> _SOURCE EXCERPT_
_ _ _ _ _

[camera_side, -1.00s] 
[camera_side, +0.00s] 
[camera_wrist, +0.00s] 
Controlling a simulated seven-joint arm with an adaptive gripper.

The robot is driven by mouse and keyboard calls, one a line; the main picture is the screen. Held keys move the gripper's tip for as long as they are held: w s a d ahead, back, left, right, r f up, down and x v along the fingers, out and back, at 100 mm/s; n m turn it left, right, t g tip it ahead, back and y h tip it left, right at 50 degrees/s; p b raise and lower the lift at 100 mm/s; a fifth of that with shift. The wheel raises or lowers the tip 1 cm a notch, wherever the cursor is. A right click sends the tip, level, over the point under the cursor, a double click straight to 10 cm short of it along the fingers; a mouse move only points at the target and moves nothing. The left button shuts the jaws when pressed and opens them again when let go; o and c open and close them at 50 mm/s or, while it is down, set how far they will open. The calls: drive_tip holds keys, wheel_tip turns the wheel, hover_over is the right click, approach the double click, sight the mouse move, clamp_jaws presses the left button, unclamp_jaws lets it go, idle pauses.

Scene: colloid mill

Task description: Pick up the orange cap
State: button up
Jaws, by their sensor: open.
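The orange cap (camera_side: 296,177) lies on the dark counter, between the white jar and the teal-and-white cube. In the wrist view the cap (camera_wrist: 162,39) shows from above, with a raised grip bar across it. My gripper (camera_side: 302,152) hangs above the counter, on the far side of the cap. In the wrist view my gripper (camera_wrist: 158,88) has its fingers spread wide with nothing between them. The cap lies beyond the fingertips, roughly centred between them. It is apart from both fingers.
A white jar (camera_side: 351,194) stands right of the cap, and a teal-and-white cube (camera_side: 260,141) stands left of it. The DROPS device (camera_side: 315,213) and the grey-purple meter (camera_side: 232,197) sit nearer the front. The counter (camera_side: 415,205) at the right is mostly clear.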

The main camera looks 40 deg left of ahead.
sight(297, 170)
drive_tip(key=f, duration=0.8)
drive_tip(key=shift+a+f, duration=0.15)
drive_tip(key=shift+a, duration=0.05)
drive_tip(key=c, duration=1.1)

_ _ _ _ _

> _WHAT TO PRODUCE_
List all lines holding the string "button".

> _EXERCISE ANSWER_
The robot is driven by mouse and keyboard calls, one a line; the main picture is the screen. Held keys move the gripper's tip for as long as they are held: w s a d ahead, back, left, right, r f up, down and x v along the fingers, out and back, at 100 mm/s; n m turn it left, right, t g tip it ahead, back and y h tip it left, right at 50 degrees/s; p b raise and lower the lift at 100 mm/s; a fifth of that with shift. The wheel raises or lowers the tip 1 cm a notch, wherever the cursor is. A right click sends the tip, level, over the point under the cursor, a double click straight to 10 cm short of it along the fingers; a mouse move only points at the target and moves nothing. The left button shuts the jaws when pressed and opens them again when let go; o and c open and close them at 50 mm/s or, while it is down, set how far they will open. The calls: drive_tip holds keys, wheel_tip turns the wheel, hover_over is the right click, approach the double click, sight the mouse move, clamp_jaws presses the left button, unclamp_jaws lets it go, idle pauses.
State: button up

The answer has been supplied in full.